New release: The Force of Custom. By Judith Beyer
14. December 2016
Law and the Ordering of Everyday Life in Kyrgyzstan
Pittsburgh: University of Pittsburgh Press 2016
Reference
Judith Beyer presents a finely textured ethnographic study that sheds new light on the legal and moral ordering of everyday life in northwestern Kyrgyzstan. Through her extensive fieldwork, Beyer captures the thoughts and voices of local people in two villages, Aral and Engels, and combines these with firsthand observations to create an original ethnography.

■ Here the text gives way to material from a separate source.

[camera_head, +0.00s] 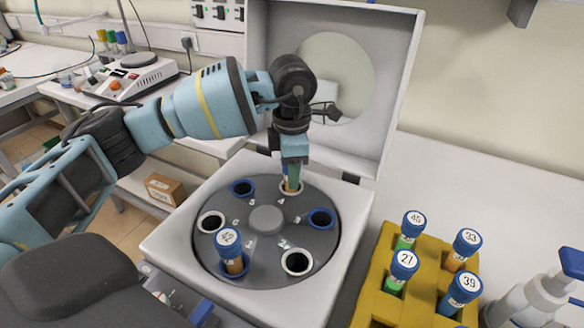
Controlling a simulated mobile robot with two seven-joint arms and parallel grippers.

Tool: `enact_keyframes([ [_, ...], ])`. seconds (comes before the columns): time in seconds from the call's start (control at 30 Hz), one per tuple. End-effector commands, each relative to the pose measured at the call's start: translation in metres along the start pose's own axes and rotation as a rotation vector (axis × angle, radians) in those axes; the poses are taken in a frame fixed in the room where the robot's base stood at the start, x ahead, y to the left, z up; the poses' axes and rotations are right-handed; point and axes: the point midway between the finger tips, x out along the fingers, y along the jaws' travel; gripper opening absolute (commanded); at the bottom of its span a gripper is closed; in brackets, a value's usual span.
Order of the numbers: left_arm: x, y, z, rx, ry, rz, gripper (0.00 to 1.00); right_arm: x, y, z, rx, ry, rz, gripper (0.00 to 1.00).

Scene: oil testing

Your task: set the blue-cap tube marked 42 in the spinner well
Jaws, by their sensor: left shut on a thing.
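My left gripper (292,168) points down at the back of the spinner rotor (266,252) and is shut on a tube (291,184). The tube's lower part is brownish and stands upright at a white-ringed well (283,194), apparently partly inside it. The fingers cover its cap, so I cannot read its mark. Another blue-cap tube (229,248) with amber contents stands in the front-left blue-ringed well, opposite the held tube; its number is hard to read and may be 42. My right gripper is not in view.
The spinner's lid (398,85) stands open behind the rotor. Other wells look empty, such as the front white-ringed one (297,262). A white device (530,300) stands at far right.

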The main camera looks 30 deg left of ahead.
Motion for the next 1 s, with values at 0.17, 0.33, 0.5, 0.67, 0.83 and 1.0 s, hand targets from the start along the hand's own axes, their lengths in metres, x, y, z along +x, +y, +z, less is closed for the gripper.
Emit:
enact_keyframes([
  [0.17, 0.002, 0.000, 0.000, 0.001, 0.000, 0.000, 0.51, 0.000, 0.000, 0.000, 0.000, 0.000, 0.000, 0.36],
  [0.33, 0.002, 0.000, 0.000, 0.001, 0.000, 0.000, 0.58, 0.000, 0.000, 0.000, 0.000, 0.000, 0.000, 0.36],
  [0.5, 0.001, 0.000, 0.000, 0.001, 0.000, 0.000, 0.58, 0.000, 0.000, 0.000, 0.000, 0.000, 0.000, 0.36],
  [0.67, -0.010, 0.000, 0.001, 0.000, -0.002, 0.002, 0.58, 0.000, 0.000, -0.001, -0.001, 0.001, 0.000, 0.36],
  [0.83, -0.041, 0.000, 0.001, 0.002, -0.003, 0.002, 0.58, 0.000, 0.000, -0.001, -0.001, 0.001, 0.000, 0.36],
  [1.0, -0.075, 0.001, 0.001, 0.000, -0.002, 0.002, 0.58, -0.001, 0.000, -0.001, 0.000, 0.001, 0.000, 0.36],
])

Beyer shows how local Kyrgyz negotiate proper behavior and regulate disputes by invoking custom, known to the locals as salt. […] By interweaving case studies on kinship, legal negotiations, festive events, mourning rituals, and political and business dealings, Beyer shows how salt is the binding element in rural Kyrgyz social life, used to explain and negotiate moral behavior and to postulate communal identity. In this way, salt provides a time-tested, sustainable source of authentication that defies changes in government and the tides of religious movements. Beyer’s ground-level analysis provides a broad base of knowledge that will be valuable for students and researchers of contemporary Central Asia. (publisher)
Judith Beyer is Junior Professor of Political Anthropology at University of Konstanz. In sommer semester 2016, she has conducted research as a fellow of the Institute for Advanced Study Konstanz about “Safeguarding possessions. Strategies of urban presence among religious minorities in Myanmar.”